▶ Problem statement:
Give the material once more, word for word, without any images.

━━━━━━━━

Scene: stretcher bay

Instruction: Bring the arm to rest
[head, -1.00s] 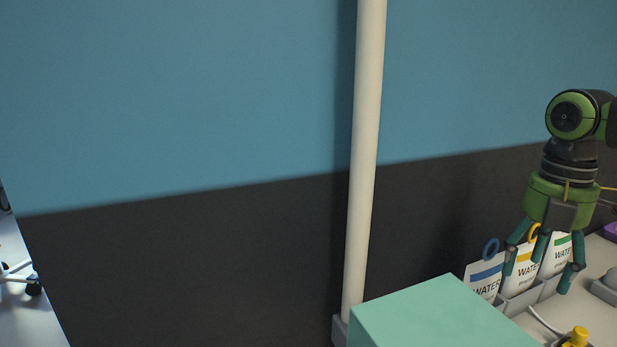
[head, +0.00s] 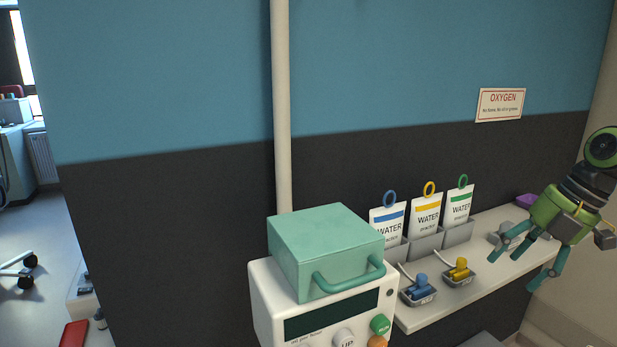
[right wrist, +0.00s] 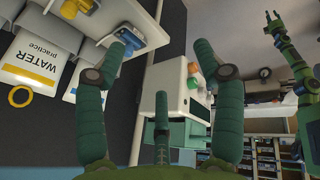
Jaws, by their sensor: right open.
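My right gripper (head: 522,268) is at the right of the head view, over the right part of the wall shelf, right of the water pouches. Its teal fingers are spread and hold nothing, pointing down and to the left. In the right wrist view the fingers of my right gripper (right wrist: 160,85) are wide apart with nothing between them. A green arm (right wrist: 295,65), which looks like my left one, stands at the right of that view; whether its gripper is open is too small to tell.
A shelf (head: 440,305) bears water pouches with a blue ring (head: 388,225), a yellow ring (head: 427,217) and a green ring (head: 459,207). Blue (head: 420,284) and yellow (head: 459,269) fittings sit in front. A white machine (head: 268,300) with a teal box (head: 320,235) stands left.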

━━━━━━━━

▶ Exercise solution:
Scene: stretcher bay

Instruction: Bring the arm to rest
[head, -1.00s] 
[head, +0.00s] 
[right wrist, +0.00s] 
Jaws, by their sensor: right open.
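My right gripper (head: 522,268) is at the right of the head view, over the right part of the wall shelf, right of the water pouches. Its teal fingers are spread and hold nothing, pointing down and to the left. In the right wrist view the fingers of my right gripper (right wrist: 160,85) are wide apart with nothing between them. A green arm (right wrist: 295,65), which looks like my left one, stands at the right of that view; whether its gripper is open is too small to tell.
A shelf (head: 440,305) bears water pouches with a blue ring (head: 388,225), a yellow ring (head: 427,217) and a green ring (head: 459,207). Blue (head: 420,284) and yellow (head: 459,269) fittings sit in front. A white machine (head: 268,300) with a teal box (head: 320,235) stands left.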

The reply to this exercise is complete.